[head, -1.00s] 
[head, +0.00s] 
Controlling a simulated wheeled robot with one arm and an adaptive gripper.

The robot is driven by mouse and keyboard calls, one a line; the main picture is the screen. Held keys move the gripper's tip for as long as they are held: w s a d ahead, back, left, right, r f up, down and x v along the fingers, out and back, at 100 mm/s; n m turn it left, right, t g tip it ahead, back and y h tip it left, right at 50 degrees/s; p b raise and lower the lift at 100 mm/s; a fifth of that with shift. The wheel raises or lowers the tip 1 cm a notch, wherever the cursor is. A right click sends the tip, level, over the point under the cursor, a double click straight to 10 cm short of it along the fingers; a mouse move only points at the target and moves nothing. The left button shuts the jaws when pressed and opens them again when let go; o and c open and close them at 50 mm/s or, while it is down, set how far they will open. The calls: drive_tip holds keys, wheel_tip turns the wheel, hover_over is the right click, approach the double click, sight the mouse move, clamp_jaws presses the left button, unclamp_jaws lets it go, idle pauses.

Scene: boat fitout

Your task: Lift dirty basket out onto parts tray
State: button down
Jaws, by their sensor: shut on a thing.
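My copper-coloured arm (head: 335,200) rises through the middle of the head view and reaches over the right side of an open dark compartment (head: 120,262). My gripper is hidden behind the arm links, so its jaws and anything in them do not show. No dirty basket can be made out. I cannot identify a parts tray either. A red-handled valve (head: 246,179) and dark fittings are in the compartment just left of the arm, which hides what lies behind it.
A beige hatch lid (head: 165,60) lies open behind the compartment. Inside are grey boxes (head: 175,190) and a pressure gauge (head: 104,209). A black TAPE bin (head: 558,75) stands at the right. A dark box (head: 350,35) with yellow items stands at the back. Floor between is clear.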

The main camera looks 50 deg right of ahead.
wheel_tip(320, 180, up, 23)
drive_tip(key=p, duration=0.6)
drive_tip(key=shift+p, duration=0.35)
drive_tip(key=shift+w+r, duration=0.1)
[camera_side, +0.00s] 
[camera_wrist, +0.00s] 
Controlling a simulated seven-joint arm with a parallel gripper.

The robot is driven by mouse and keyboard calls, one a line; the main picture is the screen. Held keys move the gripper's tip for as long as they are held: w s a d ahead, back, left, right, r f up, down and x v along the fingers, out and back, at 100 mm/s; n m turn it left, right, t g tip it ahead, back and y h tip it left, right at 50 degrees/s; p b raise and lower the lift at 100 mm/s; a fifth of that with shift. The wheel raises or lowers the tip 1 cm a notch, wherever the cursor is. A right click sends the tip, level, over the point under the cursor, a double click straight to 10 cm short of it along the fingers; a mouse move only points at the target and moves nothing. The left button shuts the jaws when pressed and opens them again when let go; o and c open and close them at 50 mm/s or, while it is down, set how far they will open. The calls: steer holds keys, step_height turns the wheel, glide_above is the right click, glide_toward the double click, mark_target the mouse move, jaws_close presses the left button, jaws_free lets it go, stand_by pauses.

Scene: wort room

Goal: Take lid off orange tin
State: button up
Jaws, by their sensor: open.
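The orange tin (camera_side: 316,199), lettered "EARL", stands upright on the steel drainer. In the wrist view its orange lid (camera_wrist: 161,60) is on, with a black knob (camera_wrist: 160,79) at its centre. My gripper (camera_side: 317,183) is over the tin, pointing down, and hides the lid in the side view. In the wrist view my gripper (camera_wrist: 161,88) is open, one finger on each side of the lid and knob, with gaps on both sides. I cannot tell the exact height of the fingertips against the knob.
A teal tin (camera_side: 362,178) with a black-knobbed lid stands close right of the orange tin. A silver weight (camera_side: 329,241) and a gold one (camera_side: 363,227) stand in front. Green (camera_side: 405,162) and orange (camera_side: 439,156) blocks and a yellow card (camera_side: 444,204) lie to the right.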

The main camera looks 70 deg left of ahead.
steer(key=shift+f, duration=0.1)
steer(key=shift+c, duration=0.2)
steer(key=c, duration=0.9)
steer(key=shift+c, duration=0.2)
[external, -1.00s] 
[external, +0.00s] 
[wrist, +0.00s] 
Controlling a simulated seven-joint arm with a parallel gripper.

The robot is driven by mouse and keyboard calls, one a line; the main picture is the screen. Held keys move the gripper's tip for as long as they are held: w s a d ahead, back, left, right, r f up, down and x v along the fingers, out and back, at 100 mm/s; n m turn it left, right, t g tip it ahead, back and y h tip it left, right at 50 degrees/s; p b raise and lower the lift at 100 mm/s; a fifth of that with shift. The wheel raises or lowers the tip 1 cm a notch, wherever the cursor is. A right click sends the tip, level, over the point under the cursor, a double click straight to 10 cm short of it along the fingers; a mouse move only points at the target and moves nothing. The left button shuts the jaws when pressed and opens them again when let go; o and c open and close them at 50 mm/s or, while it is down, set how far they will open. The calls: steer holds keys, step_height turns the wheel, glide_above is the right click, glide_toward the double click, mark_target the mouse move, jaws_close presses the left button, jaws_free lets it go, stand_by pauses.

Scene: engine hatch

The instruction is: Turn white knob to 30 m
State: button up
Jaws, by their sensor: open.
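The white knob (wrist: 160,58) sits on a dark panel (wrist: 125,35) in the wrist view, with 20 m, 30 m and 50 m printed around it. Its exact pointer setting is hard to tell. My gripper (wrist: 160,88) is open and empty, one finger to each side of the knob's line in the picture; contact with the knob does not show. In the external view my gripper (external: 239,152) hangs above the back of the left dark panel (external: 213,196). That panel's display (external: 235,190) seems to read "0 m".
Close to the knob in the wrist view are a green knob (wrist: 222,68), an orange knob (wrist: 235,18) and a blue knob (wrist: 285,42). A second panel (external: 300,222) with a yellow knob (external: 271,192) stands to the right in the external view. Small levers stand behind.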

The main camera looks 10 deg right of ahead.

→ TASK PROMPT
Examine the entries and report how many of their lines contain the string "Scene", giving no more than the number.

→ IN RESPONSE
3